-- START Data excerpts --
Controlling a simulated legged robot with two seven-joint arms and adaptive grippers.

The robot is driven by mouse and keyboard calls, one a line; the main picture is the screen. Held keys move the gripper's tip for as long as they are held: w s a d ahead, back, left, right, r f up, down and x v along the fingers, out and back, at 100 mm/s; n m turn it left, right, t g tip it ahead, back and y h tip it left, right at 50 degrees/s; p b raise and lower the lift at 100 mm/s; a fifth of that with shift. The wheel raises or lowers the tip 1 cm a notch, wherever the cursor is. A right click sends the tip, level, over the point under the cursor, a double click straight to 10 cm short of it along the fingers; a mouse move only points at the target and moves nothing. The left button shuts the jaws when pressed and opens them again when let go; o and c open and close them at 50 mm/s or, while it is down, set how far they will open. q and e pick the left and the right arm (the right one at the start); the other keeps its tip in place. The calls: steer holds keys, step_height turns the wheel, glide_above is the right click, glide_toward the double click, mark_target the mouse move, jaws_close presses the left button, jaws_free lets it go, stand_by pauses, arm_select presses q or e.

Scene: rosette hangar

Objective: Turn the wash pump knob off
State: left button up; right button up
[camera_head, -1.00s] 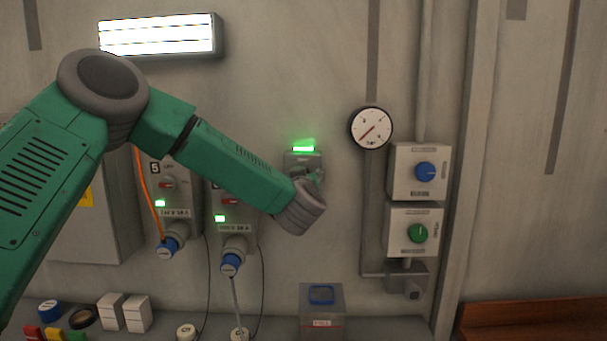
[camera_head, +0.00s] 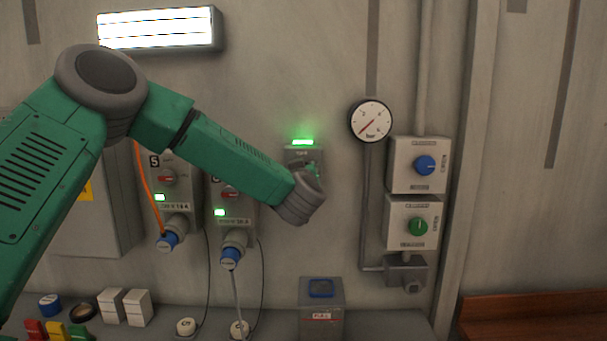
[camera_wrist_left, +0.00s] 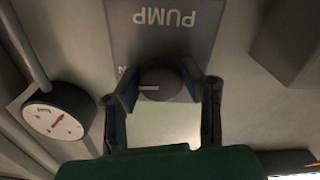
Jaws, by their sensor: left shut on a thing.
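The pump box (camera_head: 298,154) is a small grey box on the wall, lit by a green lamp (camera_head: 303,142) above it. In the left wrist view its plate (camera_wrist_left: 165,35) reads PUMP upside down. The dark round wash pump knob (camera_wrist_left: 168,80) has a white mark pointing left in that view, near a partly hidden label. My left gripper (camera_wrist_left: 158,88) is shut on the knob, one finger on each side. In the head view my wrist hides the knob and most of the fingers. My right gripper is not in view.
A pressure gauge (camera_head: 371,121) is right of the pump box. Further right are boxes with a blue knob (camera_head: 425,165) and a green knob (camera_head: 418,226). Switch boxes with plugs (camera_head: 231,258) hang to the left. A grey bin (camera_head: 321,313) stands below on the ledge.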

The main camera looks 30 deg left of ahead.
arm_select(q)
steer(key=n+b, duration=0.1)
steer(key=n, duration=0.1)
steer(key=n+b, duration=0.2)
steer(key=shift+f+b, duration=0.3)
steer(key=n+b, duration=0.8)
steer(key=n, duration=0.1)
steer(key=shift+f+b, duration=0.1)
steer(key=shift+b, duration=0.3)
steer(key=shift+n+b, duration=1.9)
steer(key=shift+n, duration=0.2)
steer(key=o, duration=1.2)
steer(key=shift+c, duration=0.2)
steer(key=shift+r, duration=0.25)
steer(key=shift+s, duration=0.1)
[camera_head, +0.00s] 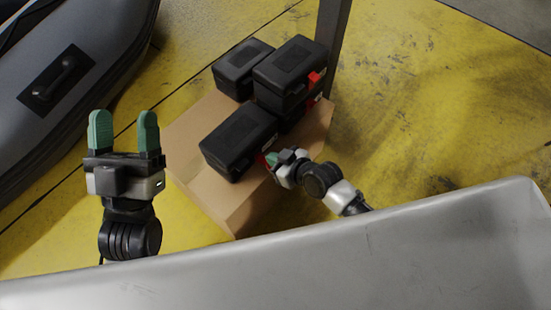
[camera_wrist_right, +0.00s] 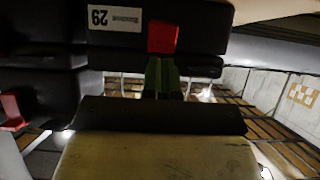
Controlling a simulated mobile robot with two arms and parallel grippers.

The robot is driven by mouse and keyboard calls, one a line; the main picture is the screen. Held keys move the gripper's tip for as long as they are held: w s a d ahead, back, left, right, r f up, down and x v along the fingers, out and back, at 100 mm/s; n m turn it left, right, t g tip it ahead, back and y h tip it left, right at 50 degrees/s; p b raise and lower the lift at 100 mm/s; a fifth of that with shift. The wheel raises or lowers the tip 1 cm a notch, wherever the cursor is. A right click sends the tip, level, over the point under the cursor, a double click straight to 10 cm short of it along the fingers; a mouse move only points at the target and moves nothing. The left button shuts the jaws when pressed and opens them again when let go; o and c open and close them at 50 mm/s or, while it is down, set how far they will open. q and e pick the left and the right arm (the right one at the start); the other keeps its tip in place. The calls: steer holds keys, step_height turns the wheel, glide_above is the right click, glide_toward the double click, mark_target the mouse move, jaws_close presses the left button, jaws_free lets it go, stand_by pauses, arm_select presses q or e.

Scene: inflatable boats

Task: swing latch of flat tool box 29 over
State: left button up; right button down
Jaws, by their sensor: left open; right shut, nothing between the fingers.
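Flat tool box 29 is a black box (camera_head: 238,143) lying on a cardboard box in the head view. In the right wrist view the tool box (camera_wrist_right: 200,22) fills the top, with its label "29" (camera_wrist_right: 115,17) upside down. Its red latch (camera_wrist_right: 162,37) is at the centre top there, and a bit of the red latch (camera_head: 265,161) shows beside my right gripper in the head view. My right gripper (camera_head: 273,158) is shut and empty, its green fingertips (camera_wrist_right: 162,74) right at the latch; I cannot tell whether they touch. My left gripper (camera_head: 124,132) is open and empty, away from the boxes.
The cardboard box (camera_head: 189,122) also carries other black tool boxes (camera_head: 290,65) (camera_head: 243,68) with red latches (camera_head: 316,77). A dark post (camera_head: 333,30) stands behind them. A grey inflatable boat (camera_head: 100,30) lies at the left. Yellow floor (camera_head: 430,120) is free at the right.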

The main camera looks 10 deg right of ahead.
-- END Data excerpts --
-- START Data excerpts --
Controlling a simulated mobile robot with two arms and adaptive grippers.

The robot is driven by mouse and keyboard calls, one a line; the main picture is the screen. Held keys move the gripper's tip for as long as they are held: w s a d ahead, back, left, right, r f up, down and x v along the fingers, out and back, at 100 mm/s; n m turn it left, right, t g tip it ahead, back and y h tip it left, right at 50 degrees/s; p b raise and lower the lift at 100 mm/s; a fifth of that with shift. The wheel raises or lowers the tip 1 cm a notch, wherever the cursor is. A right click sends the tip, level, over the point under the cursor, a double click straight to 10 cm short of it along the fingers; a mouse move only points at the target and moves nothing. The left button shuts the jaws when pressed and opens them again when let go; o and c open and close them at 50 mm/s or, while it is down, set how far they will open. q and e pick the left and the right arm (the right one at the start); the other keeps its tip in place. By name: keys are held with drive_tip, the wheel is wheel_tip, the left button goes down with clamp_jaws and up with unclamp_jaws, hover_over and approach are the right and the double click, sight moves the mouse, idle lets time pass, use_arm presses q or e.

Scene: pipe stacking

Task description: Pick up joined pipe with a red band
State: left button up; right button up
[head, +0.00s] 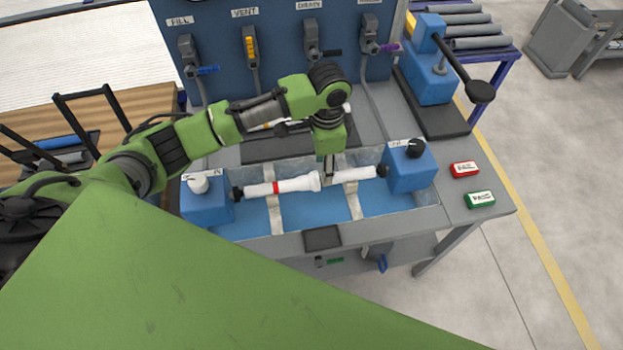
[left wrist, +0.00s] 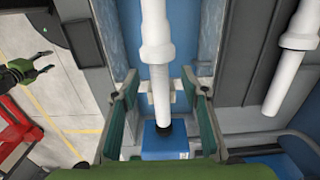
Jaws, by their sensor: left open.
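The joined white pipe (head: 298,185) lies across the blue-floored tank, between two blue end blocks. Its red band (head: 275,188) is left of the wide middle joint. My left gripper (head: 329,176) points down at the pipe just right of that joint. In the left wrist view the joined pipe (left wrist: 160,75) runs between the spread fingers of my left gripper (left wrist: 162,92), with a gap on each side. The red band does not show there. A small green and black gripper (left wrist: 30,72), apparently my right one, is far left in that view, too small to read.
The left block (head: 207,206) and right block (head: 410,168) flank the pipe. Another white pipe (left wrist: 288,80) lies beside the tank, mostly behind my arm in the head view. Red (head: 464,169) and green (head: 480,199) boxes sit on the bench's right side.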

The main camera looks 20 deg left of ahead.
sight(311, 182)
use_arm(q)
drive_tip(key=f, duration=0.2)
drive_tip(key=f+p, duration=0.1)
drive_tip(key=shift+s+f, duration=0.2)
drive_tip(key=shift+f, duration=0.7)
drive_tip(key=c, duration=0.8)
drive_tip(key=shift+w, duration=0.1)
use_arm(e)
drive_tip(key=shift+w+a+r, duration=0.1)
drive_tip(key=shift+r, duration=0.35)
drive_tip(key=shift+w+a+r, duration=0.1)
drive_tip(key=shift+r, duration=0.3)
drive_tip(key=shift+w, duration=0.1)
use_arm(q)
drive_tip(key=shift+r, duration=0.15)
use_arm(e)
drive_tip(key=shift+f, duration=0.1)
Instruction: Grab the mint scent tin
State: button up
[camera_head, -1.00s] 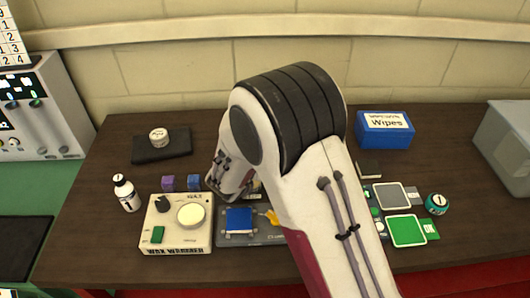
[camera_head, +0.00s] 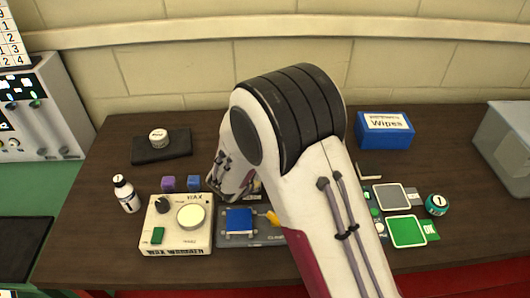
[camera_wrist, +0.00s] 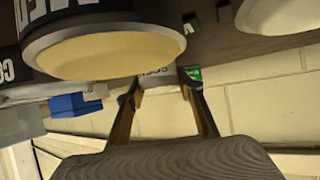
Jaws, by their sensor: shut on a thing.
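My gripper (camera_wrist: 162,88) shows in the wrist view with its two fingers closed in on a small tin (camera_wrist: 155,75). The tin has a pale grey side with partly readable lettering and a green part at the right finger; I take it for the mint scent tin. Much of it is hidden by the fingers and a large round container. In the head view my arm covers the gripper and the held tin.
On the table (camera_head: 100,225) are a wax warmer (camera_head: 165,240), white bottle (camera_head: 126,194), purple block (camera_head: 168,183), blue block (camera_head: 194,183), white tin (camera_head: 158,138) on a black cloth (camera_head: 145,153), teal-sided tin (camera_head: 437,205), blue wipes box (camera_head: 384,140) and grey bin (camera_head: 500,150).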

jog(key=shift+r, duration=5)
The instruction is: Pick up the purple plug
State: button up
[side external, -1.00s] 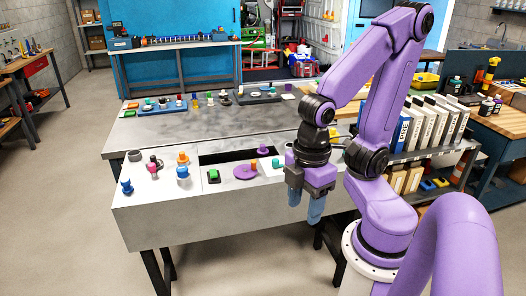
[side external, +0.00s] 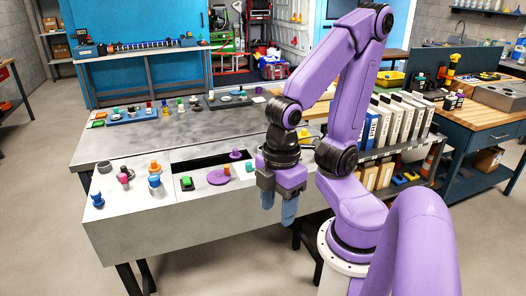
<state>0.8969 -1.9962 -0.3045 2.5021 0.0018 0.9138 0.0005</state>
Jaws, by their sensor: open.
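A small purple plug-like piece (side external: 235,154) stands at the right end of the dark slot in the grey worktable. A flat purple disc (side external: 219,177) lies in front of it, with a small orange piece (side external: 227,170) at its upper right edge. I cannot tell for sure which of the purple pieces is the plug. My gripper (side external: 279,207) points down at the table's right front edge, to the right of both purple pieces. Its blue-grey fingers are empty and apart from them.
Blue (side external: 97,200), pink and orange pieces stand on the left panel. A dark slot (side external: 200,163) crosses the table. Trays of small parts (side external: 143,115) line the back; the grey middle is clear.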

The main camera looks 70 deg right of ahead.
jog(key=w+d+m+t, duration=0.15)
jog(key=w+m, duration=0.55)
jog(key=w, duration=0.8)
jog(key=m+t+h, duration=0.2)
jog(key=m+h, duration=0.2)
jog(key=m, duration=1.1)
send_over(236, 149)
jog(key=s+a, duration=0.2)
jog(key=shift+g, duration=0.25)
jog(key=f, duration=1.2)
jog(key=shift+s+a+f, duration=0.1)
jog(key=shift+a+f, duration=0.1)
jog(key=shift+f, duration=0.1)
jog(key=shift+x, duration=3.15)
-- END Data excerpts --
-- START Data excerpts --
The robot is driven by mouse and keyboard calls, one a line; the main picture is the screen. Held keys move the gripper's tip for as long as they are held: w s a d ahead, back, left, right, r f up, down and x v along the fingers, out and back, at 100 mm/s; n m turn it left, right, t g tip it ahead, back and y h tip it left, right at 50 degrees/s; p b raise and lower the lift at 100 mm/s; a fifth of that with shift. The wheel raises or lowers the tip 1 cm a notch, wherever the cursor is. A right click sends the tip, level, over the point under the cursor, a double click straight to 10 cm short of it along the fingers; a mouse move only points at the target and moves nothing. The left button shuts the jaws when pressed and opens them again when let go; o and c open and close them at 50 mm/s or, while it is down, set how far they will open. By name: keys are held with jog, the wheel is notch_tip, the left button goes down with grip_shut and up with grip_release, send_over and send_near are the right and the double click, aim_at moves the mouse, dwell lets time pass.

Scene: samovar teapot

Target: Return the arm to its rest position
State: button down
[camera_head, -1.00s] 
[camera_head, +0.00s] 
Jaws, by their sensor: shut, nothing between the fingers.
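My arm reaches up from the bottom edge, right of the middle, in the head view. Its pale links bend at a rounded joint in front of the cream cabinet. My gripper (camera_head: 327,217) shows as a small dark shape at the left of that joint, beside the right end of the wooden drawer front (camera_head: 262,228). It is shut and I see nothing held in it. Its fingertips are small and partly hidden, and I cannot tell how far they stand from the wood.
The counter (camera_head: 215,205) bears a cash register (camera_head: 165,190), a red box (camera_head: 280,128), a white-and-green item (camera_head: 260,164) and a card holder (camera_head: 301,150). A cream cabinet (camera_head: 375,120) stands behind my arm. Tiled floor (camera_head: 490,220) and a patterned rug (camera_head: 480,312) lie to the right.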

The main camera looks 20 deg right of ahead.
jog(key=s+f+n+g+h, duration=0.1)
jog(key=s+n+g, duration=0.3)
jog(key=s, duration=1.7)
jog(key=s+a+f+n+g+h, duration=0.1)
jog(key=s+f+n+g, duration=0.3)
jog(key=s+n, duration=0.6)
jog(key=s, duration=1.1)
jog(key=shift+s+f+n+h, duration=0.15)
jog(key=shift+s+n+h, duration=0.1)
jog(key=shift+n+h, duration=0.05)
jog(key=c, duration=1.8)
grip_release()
-- END Data excerpts --
Aim: Pick out the lines containing the word "simulated" and show them.

Response to this exercise:
Controlling a simulated legged robot with two seven-joint arms and adaptive grippers.
Controlling a simulated mobile robot with two arms and parallel grippers.
Controlling a simulated mobile robot with two arms and adaptive grippers.

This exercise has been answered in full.